Eduardo Castilla
Hace pocos días se cumplieron 73 años del asesinato de León Trotsky. La
historia escrita por los intelectuales de la clase vencedora ha intentando
hacer añicos la figura de una de las grandes personalidades de la política
revolucionaria del siglo XX. A ello ha colaborado activamente la traición a la
causa socialista por una enorme mayoría de corrientes y partidos a lo largo del
siglo XX. Especialmente pernicioso ha sido el rol del estalinismo. En ese
marco, la falsa idea de que stalinismo y trotskismo eran dos caras de la misma
moneda aún recorre las mentes y las plumas de reformistas, intelectuales
burgueses y algún que otro “revolucionario” de palabra. Sostener (aún) que si
Trotsky triunfaba el destino reservado a la URSS y al conjunto del movimiento
comunista era el mismo, constituye una afirmación carente de fundamentos, salvo
que se quiera confiar en la maldad “congénita” de las personas o en principios
abstractos como las “concepciones invariables” del marxismo.

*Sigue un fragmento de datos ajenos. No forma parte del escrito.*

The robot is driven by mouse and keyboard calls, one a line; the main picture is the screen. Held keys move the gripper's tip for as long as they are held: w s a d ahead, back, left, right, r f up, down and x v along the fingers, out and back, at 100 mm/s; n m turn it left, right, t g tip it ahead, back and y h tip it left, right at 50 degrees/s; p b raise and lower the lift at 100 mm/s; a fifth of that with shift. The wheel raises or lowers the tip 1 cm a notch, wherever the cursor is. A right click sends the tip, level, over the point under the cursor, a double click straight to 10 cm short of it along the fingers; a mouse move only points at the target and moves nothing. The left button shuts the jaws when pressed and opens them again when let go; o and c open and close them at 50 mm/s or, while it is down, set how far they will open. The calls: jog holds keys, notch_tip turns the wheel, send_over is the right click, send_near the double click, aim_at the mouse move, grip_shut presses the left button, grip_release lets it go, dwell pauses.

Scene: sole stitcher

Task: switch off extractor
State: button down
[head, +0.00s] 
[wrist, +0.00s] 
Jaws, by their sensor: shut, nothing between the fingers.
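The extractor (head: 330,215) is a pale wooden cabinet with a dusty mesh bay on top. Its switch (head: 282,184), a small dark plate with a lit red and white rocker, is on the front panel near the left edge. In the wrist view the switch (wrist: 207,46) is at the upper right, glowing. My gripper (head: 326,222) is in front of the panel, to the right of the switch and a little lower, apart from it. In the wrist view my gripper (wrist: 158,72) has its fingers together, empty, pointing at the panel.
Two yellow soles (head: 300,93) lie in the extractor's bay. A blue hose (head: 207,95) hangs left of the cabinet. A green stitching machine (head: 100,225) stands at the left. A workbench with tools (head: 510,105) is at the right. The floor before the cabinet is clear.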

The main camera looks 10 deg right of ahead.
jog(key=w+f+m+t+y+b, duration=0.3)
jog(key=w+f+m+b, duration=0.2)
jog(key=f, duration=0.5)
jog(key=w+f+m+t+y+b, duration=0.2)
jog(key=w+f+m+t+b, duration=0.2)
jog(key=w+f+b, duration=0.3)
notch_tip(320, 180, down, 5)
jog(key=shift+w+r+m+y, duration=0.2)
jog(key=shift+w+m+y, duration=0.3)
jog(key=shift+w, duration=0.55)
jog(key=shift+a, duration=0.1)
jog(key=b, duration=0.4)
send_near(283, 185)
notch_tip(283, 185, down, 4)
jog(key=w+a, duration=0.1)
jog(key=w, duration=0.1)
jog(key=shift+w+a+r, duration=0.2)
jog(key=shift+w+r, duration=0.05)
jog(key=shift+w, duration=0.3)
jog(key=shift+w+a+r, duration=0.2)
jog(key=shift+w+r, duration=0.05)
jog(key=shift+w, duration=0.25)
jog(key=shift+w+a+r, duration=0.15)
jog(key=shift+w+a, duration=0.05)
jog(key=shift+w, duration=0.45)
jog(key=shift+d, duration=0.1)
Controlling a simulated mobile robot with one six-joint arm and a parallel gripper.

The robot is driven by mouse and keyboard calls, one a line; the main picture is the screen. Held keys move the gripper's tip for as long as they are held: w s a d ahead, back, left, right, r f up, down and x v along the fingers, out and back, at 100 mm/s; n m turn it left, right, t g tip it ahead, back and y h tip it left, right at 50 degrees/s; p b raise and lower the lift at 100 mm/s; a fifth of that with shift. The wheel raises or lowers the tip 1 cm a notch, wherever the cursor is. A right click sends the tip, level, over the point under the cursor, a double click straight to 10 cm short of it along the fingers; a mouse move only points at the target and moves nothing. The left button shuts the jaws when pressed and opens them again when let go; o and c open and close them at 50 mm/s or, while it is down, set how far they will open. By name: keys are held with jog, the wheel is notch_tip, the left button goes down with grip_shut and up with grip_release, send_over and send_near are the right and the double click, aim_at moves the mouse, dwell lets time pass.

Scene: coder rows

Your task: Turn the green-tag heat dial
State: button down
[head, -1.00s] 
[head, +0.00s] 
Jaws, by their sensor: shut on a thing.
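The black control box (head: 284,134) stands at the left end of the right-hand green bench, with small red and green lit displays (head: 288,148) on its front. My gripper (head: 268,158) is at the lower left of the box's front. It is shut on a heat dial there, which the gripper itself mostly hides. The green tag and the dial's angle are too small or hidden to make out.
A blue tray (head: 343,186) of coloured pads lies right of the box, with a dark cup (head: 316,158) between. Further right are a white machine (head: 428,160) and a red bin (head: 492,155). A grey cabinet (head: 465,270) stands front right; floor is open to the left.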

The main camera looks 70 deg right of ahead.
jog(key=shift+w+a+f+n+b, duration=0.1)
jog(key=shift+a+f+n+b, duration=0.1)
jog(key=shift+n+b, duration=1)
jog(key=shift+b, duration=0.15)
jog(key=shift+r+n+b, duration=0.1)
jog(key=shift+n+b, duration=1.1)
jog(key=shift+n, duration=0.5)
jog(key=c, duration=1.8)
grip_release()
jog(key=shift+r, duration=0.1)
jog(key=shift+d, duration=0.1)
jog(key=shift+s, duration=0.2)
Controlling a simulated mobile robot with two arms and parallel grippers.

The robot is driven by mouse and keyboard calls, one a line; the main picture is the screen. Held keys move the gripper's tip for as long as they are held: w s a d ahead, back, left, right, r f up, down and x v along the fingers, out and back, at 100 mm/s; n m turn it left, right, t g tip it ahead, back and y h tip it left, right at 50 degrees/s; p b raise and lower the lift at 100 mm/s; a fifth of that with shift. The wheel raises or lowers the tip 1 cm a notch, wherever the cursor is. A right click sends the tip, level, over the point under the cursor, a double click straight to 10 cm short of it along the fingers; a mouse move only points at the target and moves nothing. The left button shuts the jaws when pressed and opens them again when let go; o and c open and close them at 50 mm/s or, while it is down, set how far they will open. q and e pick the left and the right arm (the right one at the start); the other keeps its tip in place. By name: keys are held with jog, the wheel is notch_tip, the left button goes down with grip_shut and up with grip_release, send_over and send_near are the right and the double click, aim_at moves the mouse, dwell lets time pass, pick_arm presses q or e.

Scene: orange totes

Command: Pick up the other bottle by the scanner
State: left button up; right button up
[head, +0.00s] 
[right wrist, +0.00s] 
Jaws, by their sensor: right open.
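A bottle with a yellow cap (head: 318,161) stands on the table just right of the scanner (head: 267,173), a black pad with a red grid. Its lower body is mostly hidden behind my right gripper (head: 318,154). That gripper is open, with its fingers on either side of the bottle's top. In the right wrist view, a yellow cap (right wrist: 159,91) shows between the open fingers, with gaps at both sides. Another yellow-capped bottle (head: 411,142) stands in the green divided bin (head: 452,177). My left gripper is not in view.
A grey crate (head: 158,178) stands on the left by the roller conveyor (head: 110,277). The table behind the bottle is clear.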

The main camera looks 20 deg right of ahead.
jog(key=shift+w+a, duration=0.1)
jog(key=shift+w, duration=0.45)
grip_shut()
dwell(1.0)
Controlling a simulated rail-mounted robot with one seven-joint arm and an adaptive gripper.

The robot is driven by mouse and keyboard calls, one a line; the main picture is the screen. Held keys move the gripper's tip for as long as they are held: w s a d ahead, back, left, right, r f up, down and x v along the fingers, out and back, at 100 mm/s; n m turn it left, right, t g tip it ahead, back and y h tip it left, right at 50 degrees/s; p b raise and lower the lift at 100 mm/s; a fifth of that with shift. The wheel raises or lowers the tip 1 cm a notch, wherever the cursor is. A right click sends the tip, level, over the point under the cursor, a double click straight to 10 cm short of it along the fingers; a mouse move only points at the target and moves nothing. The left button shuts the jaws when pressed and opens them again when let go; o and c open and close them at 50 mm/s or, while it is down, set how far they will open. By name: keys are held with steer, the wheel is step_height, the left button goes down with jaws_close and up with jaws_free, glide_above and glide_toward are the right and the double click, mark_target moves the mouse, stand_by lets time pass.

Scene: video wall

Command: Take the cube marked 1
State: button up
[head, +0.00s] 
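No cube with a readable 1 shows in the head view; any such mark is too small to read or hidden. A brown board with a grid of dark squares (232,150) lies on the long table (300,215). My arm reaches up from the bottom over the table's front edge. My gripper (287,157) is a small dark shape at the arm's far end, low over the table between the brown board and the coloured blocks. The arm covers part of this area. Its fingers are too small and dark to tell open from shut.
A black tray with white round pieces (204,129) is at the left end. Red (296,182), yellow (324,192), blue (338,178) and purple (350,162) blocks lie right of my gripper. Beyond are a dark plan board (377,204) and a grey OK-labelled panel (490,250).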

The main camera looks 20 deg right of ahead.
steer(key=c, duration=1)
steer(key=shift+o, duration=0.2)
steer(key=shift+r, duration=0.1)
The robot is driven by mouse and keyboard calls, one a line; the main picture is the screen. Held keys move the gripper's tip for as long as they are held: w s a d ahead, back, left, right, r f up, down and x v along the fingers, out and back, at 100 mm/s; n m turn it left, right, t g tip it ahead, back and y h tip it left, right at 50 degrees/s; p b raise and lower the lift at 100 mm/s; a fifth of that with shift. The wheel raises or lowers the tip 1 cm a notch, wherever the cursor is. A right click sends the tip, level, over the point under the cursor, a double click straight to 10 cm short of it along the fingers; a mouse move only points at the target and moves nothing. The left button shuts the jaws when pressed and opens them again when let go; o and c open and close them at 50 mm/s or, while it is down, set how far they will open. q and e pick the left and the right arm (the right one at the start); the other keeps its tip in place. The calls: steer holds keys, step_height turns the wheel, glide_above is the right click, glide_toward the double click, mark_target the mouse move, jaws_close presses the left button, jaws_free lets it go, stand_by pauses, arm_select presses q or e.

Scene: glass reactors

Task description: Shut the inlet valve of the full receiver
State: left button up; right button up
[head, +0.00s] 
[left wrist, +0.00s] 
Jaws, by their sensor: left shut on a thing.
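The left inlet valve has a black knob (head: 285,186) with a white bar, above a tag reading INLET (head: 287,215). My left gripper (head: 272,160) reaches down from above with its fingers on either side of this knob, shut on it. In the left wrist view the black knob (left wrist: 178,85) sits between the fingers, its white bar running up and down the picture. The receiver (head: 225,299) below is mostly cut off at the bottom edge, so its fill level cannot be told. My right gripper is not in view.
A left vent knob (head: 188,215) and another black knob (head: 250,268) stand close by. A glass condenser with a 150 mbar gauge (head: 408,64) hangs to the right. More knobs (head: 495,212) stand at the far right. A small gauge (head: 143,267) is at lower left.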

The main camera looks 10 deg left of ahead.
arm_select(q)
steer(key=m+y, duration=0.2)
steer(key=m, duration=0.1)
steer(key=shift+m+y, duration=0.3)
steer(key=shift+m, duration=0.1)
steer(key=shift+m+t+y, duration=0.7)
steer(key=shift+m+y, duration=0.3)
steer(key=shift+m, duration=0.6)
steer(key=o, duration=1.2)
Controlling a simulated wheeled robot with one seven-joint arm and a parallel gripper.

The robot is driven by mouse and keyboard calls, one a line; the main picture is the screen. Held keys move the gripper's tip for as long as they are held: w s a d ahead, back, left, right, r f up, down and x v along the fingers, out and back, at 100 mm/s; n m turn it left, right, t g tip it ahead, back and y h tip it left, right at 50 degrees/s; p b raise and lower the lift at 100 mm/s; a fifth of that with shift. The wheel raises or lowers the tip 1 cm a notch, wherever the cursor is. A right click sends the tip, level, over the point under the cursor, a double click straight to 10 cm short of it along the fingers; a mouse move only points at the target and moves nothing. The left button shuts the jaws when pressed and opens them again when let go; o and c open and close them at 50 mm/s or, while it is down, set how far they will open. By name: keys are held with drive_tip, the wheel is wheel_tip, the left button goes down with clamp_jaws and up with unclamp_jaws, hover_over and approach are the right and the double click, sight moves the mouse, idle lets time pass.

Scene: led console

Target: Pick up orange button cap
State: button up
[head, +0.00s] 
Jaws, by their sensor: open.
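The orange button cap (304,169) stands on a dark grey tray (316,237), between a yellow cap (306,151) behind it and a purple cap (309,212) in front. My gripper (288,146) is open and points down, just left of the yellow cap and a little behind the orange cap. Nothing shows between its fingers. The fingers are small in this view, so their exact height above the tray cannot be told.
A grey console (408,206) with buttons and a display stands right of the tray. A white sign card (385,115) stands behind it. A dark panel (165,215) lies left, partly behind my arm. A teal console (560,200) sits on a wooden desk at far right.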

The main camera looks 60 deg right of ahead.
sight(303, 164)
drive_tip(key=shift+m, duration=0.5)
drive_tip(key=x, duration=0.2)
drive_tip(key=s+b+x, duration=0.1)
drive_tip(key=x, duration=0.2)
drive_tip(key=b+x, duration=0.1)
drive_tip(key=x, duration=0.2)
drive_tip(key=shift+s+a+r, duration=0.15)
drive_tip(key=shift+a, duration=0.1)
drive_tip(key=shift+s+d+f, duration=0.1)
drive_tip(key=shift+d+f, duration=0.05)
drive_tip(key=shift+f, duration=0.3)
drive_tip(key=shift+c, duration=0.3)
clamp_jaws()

En este post, a riesgo de hacer
un recorte (relativamente arbitrario) de los múltiples combates de Trotsky en
los años 20’, queremos detenernos en algunas discusiones sobre la construcción
del estado soviético, cuando emerge la burocracia estalinista. Trotsky levantó
un programa opuesto al que impulsaron las fracciones mayoritarias del Partido
Comunista de la URSS. Programa que, de haberse llevado a cabo, hubiera
permitido que el destino de la revolución rusa y la revolución mundial fuera
otro.
La revolución rusa y sus límites
Marx escribió en El
18 Brumario de Luis Bonaparte que los individuos hacen la historia, pero no en condiciones libremente elegidas
sino en aquellas que han heredado. Cada generación entra a un mundo “ya
construido”. Pero las revoluciones son los momentos históricos donde esa
dinámica se quiebra y las condiciones objetivas pueden ser moldeadas por la
“voluntad colectiva” de las masas, de la cual las “voluntades individuales”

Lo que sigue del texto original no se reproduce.